(FOR Paul Adam McKay)
From the book Servants, Misfits, and Martyrs: Saints and Their Stories, by James C. Howell, Upper Room Books, 1999:
“It was the middle ages that saw history’s greatest saints. A pregnant woman dreamed she gave birth to a dog with a torch in his mouth. Her son turned out to be Saint Dominic. . . . .
Another woman, while her husband was abroad at a cloth fair, gave birth to a boy and named him Giovanni. As an adolescent, he affected a French accent and manners, and played the troubador so exquisitely that his friends dubbed him Frenchy, or as we know him, Francis.
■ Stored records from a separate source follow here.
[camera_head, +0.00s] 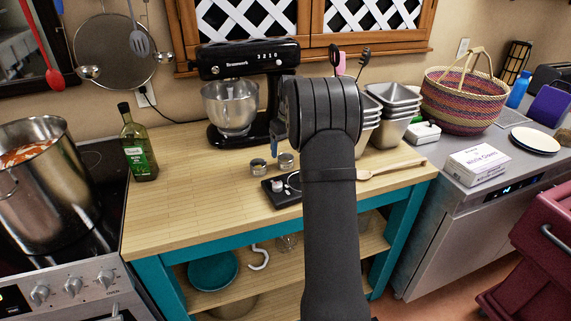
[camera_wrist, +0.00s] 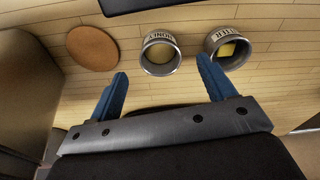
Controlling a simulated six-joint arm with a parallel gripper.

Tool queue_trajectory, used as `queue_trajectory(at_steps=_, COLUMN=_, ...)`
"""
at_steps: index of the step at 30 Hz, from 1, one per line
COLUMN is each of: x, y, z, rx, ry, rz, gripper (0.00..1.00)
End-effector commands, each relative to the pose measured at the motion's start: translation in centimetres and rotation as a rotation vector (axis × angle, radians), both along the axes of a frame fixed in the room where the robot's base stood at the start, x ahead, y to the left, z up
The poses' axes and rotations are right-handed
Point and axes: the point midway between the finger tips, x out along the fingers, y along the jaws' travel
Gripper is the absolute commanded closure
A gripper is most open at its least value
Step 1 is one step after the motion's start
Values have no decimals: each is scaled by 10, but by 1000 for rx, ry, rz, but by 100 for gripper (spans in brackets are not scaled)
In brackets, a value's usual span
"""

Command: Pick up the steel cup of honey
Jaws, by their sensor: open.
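The steel cup of honey (camera_wrist: 160,55) is a small round cup on the wooden counter in the wrist view, with upside-down lettering and pale yellow contents. It appears to be the right one of two small cups in the head view (camera_head: 286,161). My gripper (camera_wrist: 161,66) is open and empty. Its two blue fingers point toward the cup, one to each side in the picture, and touch nothing that I can see. The honey cup lies in line with the gap.
A similar steel cup (camera_wrist: 228,49) with a yellow lump stands right of the honey in the wrist view. A brown round disc (camera_wrist: 93,48) lies left. A black scale (camera_head: 272,191) lies in front of the cups; a black mixer (camera_head: 225,62) stands behind them.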

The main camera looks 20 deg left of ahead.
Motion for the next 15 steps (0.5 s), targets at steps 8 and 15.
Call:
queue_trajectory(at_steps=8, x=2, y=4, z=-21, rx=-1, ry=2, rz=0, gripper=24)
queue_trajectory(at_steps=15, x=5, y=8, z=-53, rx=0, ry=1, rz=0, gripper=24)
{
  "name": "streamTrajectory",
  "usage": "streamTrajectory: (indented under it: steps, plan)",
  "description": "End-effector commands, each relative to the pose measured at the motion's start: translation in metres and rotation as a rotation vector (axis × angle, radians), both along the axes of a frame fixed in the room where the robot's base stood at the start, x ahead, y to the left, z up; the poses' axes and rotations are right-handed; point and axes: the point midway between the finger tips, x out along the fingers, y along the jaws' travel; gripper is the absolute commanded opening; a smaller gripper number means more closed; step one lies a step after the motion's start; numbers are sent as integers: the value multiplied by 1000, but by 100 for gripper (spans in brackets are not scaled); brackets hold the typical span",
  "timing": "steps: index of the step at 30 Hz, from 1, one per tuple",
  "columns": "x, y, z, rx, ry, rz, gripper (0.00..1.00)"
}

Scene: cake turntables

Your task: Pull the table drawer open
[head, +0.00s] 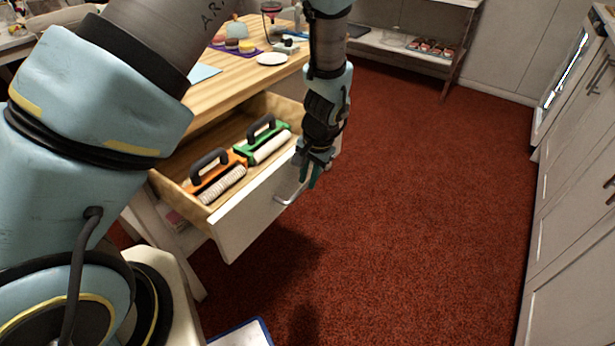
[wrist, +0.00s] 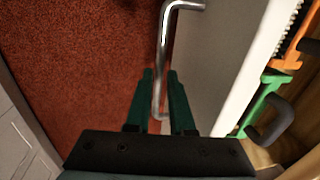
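The table drawer (head: 243,221) stands pulled well out from the wooden table (head: 222,90), with its inside showing. A silver bar handle (head: 287,200) is on its white front; it also shows in the wrist view (wrist: 164,40). My gripper (head: 312,182) is at the handle's right end in the head view, pointing down. In the wrist view its two green fingers (wrist: 160,75) stand apart, on either side of the bar. A narrow gap shows around the bar, so the fingers do not appear closed on it. The exact contact is hard to see.
An orange tool (head: 213,178) and a green tool (head: 264,142), each with a black handle, lie inside the drawer. A white plate (head: 271,59) and small items stand on the tabletop. Red carpet (head: 420,200) lies clear in front, with white cabinets (head: 580,200) at right.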

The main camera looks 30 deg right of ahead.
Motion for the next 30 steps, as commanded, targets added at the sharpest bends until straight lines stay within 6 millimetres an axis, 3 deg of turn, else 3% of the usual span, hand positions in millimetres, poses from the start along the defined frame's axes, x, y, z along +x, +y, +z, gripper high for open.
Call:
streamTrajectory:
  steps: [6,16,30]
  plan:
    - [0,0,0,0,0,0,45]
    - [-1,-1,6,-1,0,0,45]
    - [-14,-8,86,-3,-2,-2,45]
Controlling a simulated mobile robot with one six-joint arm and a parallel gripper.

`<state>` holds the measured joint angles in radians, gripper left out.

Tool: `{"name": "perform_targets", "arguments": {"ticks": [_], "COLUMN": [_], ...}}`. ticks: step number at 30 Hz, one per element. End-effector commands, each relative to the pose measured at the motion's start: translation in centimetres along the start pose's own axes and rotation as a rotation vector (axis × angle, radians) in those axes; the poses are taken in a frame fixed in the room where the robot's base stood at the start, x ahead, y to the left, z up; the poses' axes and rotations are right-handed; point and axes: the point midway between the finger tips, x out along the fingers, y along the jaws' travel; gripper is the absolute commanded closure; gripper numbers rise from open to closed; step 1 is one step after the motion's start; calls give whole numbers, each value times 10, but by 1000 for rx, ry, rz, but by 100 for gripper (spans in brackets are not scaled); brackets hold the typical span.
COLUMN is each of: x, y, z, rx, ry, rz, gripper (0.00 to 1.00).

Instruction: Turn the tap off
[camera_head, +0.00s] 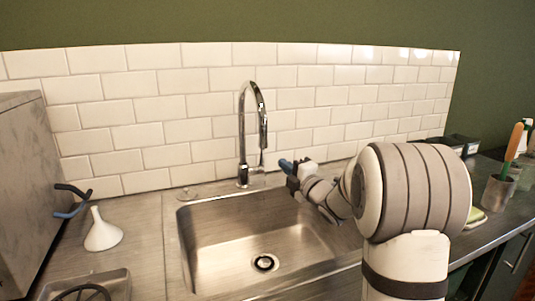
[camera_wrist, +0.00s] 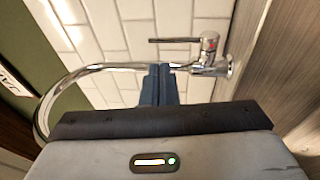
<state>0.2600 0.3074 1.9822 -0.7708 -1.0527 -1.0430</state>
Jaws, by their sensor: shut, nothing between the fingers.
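The chrome tap (camera_head: 242,140) stands behind the sink with a tall curved spout. In the wrist view the tap's neck (camera_wrist: 95,67) runs behind my fingers, and its thin lever (camera_wrist: 178,40) lies roughly parallel to the neck, joined to the tap's body (camera_wrist: 209,44). In the head view the lever (camera_head: 262,158) points up on the tap's right side. No water stream is discernible. My gripper (camera_head: 285,164) is just right of the tap. In the wrist view its blue fingers (camera_wrist: 158,78) are together and empty, apart from the lever in the picture; contact with the neck cannot be told.
The steel sink (camera_head: 205,203) lies below the tap. A white funnel (camera_head: 102,232) stands on the left counter, near blue and black hooked handles (camera_head: 72,200). Pots and a brush (camera_head: 511,150) stand at the right. The tiled wall (camera_head: 150,110) is close behind the tap.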

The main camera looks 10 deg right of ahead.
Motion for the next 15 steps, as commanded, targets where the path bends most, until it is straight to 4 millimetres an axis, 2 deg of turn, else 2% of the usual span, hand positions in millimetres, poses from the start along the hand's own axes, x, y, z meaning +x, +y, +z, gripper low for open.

His promising future in his father’s cloth business collided with an unexpected destiny when war broke out against Perugia. Francis suited up as a knight for battle with the other young men of Assissi, but the result was disastrous. He was captured . . . and languished, gravely ill, for months. He had visions, perhaps from his fever or perhaps from God (or both), that led him to reassess all he was about. Francis began to pray in a crumbling old church, San Damiano, over whose altar hovered a Romanesque crucifix.
One day Jesus spoke–yes spoke–to Francis from that crucifix. “Go, rebuild my church, for as you can see, it is falling into ruin.” Francis heard this as a call to rebuild the stone edifice in which he knelt, and did so, with his own hands.